Tutto è dono per un figlio di Dio, ma questo non può essere un semplice slogan da guardare con la superficialità di chi pensa “Dio ci penserà”. Noi possiamo dire che tutto è dono per un figlio di Dio solo nella misura in cui riconosciamo che tutto ci è già stato donato nel Figlio suo. Se quel Padre, ricco di misericordia, ci ha dato ciò che aveva di più prezioso, certo non mancherà di prendersi cura di noi: figlio tutto ciò che mio è tuo.
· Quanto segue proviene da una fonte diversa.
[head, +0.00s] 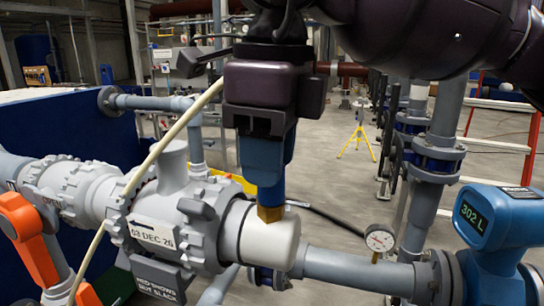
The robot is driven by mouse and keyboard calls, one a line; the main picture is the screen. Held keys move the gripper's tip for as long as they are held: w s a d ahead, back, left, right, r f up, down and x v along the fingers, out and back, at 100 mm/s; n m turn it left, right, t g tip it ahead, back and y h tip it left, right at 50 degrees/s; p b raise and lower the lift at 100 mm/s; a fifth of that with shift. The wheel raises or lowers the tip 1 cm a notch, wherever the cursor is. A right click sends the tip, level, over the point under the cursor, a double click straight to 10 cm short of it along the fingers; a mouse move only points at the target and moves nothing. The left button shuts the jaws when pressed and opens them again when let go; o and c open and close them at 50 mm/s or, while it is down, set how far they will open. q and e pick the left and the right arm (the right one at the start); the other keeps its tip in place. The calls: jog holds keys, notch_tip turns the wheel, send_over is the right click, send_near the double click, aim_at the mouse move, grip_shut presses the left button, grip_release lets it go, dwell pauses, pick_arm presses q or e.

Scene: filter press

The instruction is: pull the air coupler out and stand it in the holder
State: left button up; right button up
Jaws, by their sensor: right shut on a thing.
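My right gripper (262,128) reaches down from the top and is shut on the air coupler (264,160), a blue body with a narrow brass lower end. The coupler is about upright. Its brass end overlaps the top of a white cylinder (270,240) on the grey flanged valve body. I cannot tell whether it is seated in something there or just in front of or above it. The gripper hides the coupler's upper part. I cannot make out the holder. My left gripper is not in view.
A beige hose (165,140) slants across the left, over the valve body (165,205). A black hose (335,222) curves behind at right. A dial gauge (380,238), pipework (350,270) and a blue meter (485,220) stand right. An orange lever (22,215) is at left.

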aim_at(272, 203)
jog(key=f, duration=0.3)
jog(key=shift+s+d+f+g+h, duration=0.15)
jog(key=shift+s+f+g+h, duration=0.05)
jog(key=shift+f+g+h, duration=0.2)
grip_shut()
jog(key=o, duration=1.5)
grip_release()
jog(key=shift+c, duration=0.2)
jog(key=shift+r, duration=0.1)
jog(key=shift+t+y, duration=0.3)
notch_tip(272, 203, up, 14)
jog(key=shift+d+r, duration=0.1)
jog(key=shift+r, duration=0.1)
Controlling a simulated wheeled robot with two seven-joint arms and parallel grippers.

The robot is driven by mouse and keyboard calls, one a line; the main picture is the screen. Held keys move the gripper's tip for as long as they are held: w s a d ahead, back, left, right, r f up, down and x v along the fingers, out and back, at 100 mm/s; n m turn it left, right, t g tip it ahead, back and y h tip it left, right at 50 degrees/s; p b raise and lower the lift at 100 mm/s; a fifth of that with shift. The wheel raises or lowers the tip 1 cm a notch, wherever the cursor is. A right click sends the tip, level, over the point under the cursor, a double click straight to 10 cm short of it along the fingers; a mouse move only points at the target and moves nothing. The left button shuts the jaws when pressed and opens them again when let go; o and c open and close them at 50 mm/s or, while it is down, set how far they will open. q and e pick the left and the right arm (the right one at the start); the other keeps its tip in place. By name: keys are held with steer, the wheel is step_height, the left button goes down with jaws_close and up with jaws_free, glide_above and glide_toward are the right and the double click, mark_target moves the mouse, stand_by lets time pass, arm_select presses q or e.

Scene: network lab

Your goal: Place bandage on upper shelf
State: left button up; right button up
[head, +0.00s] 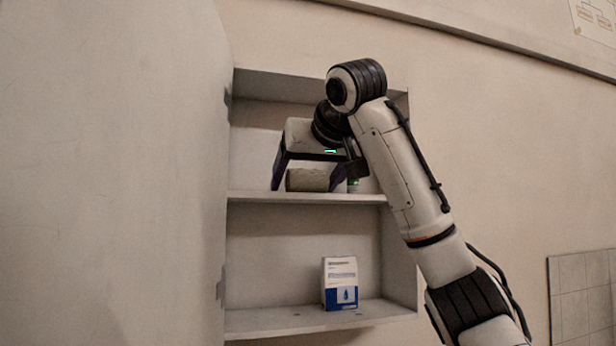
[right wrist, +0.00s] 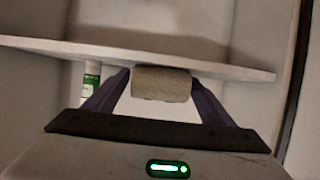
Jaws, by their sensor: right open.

Tutto è dono perché un figlio di Dio può stare nella storia e nella realtà solo con la logica del dono, del farsi dono, altrimenti non ha senso perché cessiamo di rimanere nella “posizione” dei figli, del Figlio. Gratuitamente avete ricevuto, gratuitamente date. Il senso ampio della povertà è la carità. Anche laddove la Chiesa ha conosciuto carismi che sembrano richiamare alla radicalità di una povertà assoluta, si scopre che tutto questo vive nella logica dell’amore. Prima ho citato S. Francesco. Questo santo ad esempio amava dire che i frati minori erano stati dati al mondo perché la gente potesse vivere la possibilità della carità: ogni volta che avete fatto queste cose a uno di questi miei fratelli più piccoli, l’avete fatto a me, cioè aveva la coscienza profonda di permettere all’altro di assomigliare al grande Elemosiniere che ci aveva fatto dono del Figlio suo (cfr. FF 659).

Questa è la radicalità del Vangelo e nella prossima lezione dovremo capire come vivere tutto ciò nel mondo. Perché essere poveri non vuol diventare dei ‘pitocchi’ (per altro il termine greco che indica la povertà suona proprio così, ptkos) ma occorre entrare nella logica della gratuità.